The prospectus must contain a description of the investment strategy of the UCI concerned as well as a description of the specific risks inherent to its investment policy. The prospectus must, if applicable, provide that:
- the potential losses resulting from short sales on transferable securities differ from the possible losses resulting from the investment of liquid assets in such transferable securities. In the first case, the loss may be unlimited whereas, in the second case, the loss is limited to the amount of liquid assets invested in the transferable securities concerned.
- leverage generates an opportunity for higher return and therefore more important income, but, at the same time, increases the volatility of the value of the assets of the UCI and, hence, the risk to lose capital. Borrowings generate interest costs which may be higher than the income and capital gains produced by the assets of the UCI.
- due to the limited liquidity of the assets of the UCI, it may not be in a position to meet the redemption requests of its units which may be presented to it by its investors.

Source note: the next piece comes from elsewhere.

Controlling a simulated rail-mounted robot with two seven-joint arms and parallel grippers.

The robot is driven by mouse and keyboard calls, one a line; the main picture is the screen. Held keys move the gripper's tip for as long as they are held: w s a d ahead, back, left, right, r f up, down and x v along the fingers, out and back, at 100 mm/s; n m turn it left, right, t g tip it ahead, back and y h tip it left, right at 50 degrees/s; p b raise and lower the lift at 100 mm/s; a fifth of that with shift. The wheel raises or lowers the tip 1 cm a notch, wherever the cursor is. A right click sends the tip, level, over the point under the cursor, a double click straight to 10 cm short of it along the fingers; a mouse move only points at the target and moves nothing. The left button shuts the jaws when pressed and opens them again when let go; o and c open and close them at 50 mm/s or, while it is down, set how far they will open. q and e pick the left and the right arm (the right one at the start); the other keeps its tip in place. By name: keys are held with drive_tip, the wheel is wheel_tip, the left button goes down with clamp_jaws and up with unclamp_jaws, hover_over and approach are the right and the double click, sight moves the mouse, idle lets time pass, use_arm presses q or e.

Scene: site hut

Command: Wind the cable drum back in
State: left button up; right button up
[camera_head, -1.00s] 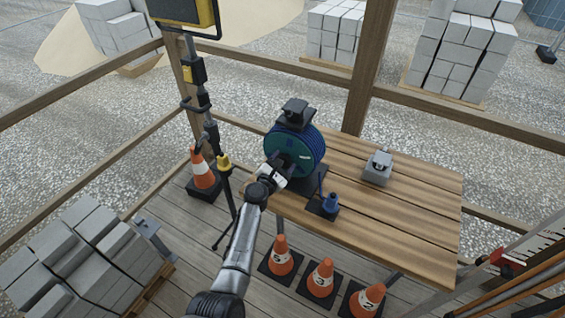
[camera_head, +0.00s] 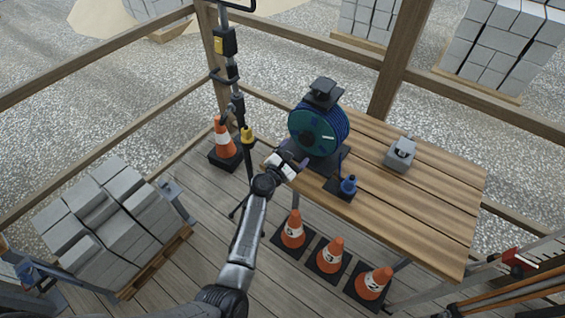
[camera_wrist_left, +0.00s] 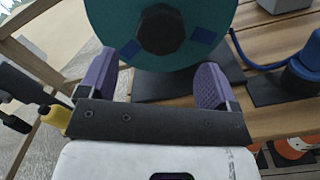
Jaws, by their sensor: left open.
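The cable drum (camera_head: 317,132), with a teal face and blue cable wound round it, stands upright on a dark base on the wooden table. A blue plug end (camera_head: 349,185) sits on a small black plate at the table's front edge, with blue cable running towards the drum. My left gripper (camera_head: 296,164) is open and empty, in front of and below the drum face. In the left wrist view its two purple fingers stand apart, with the drum's dark hub (camera_wrist_left: 162,29) beyond them. The top of the drum is cut off there. My right gripper is not in view.
A grey metal box (camera_head: 400,154) sits on the table (camera_head: 430,205), right of the drum. Several orange cones stand on the floor, some by the table's front. A black stand (camera_head: 238,105) rises left of the drum, and grey blocks (camera_head: 105,220) are stacked at left.

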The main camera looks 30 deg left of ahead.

In addition, the prospectus must state that the investment in the UCI entails an above-average risk and is only appropriate for persons who can take the risk to lose their entire investment. If appropriate, the offering prospectus must contain a description of the investment strategy in forward contracts and options pursued by the UCI as well as the risks resulting from such investment policy. It must for example be mentioned that the forward contract and option markets are extremely volatile and that the risk to incur a loss in relation to such markets and/or in relation to short sales is very high.
The European AIFMD
In July, 2013, the EU's Alternative Investment Fund Manager Directive (AIFMD) was adopted into Luxembourg law. Applications for the authorisation of an AIFM were published by the Commission for the Supervision of the Financial Sector (CSSF) in anticipation of the move in June, 2013.
The CSSF announced in late May, 2013, that it had signed a total of 34 MoU's with non-EU securities regulators, paving the way towards implementation of the third-counrty regime contained in the AIFMD.